GIVEN EXERCISE ::
Find the string "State" and gather every line that holds it.

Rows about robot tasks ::

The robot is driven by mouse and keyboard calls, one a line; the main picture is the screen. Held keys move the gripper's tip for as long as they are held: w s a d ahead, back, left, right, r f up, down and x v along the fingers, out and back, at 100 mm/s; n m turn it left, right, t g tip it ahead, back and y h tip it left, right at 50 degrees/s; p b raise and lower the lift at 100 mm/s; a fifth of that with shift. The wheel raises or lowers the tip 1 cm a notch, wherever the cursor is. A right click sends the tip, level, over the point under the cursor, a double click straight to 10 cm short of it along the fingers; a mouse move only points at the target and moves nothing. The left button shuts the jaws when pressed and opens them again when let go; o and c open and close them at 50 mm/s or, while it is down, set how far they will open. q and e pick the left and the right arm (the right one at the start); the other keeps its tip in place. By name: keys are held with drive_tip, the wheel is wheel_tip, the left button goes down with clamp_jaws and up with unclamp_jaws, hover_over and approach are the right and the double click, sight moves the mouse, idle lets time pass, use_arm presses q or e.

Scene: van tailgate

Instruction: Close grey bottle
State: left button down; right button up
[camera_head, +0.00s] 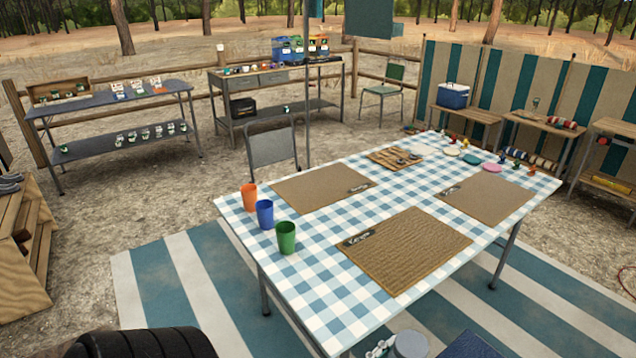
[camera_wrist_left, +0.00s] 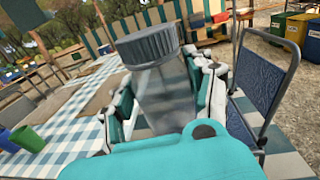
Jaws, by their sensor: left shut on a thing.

...

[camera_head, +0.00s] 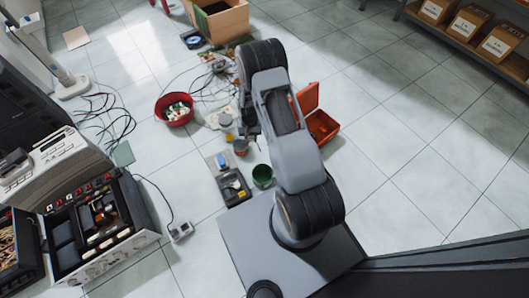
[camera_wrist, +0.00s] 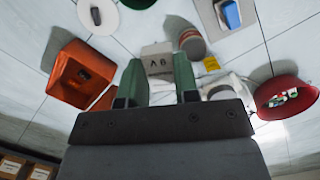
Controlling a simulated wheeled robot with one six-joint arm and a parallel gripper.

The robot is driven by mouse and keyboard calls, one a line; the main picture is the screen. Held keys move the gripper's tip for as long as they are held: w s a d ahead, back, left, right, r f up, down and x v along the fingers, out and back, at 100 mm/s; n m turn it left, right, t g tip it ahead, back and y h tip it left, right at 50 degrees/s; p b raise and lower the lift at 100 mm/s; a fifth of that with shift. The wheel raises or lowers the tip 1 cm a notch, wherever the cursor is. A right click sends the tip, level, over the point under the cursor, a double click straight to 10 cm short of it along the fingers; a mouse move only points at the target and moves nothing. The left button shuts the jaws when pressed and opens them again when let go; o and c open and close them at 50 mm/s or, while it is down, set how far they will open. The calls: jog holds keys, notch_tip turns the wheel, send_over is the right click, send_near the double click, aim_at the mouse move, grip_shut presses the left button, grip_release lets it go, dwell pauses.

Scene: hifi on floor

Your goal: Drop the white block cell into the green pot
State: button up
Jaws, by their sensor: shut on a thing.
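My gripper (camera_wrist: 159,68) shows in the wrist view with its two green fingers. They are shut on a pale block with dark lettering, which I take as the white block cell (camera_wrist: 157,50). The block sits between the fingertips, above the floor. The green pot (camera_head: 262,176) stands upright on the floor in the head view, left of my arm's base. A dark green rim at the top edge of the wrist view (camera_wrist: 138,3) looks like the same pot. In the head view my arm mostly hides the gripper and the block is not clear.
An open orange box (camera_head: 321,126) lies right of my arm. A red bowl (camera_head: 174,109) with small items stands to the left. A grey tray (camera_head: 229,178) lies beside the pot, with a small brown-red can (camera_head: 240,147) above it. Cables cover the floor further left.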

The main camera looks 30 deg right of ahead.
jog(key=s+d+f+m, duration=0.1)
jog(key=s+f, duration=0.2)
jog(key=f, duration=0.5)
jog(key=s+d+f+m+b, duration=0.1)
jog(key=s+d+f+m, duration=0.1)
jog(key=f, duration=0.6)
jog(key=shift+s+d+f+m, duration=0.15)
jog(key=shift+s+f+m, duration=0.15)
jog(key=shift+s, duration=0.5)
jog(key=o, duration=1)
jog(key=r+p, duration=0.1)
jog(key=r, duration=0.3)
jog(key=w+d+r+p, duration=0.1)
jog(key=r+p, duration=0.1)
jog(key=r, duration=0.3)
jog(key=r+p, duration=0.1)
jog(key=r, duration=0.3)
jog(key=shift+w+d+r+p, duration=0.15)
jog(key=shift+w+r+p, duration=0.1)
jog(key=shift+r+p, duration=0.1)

SOLUTION TO THIS EXERCISE ::
State: left button down; right button up
State: button up

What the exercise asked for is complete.